This sounds like a pro-Nazi response, but in his novel Spiegelman also very clearly portrays the problems of representing a traumatic historical event. Considering how Artie feels the need to draw on resources other than his father (i.e. his mother’s written account), and how he needs the extra space and time to gather his thoughts (i.e. the psychologist, the tape-recordings), the writer/narrator is aware of his own creation of Nazi ‘experience’ from the perspective of the persecuted. In this respect I believe Artie tries to be as honest as he can. He admits he doesn’t know which ‘animal’ should represent Francoise, which suggests that people are harder to distinguish than animals and therefore problematize the representation of characters, roles, and even opposing ‘camps’ in history; he also illustrates, literally, his anger with Vladek (who is labelled a “murderer” at the end of Maus I) and his grief consequent of his mother’s suicide, which alerts the reader that emotions may not be independent of narration, and implicitly exhorts for our discretion.
Perhaps central to the novel is this: Who suffered trauma? Is it Vladek or the narrator we are being led by?

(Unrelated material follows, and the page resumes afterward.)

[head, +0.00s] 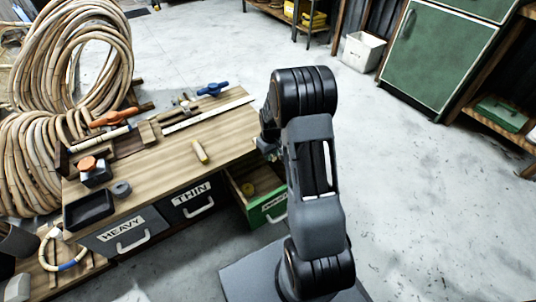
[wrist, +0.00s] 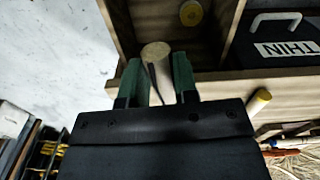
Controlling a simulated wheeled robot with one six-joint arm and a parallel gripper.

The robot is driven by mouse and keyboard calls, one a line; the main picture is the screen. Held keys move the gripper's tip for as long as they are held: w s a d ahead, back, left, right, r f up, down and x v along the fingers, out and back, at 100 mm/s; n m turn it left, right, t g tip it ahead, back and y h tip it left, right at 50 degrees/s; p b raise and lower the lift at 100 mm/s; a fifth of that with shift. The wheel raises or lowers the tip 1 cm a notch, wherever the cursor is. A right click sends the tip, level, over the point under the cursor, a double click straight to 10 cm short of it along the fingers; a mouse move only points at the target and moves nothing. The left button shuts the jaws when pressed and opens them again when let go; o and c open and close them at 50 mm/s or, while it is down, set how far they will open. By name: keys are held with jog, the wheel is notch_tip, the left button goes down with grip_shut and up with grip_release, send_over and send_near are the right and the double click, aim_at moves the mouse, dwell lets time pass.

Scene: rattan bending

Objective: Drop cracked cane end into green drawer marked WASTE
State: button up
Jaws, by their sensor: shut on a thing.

Artie, who was not even born when his parents went through Auschwitz, appears to have a greater problem with the event than Vladek does. Perhaps this indicates a transference of trauma – in light of Artie’s efforts to research and tell a story he did not experience in the first place, it certainly seems as though trauma has shifted from Vladek to his son – which would relate to Caruth’s argument that ‘it is only through [trauma’s] inherent forgetting that it is first experienced at all’. In a way, Vladek and Artie are merely personifications of ‘forgetting’ and ‘reliving’, as Artie frantically searches for a history that was never quite his own.